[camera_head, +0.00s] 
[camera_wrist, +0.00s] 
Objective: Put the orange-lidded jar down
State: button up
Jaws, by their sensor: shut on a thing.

· · · · · · ·

■ Stated task ■
From the first line to the last, retype the data exactly.

■ Written response ■
[camera_head, +0.00s] 
[camera_wrist, +0.00s] 
Objective: Put the orange-lidded jar down
State: button up
Jaws, by their sensor: shut on a thing.

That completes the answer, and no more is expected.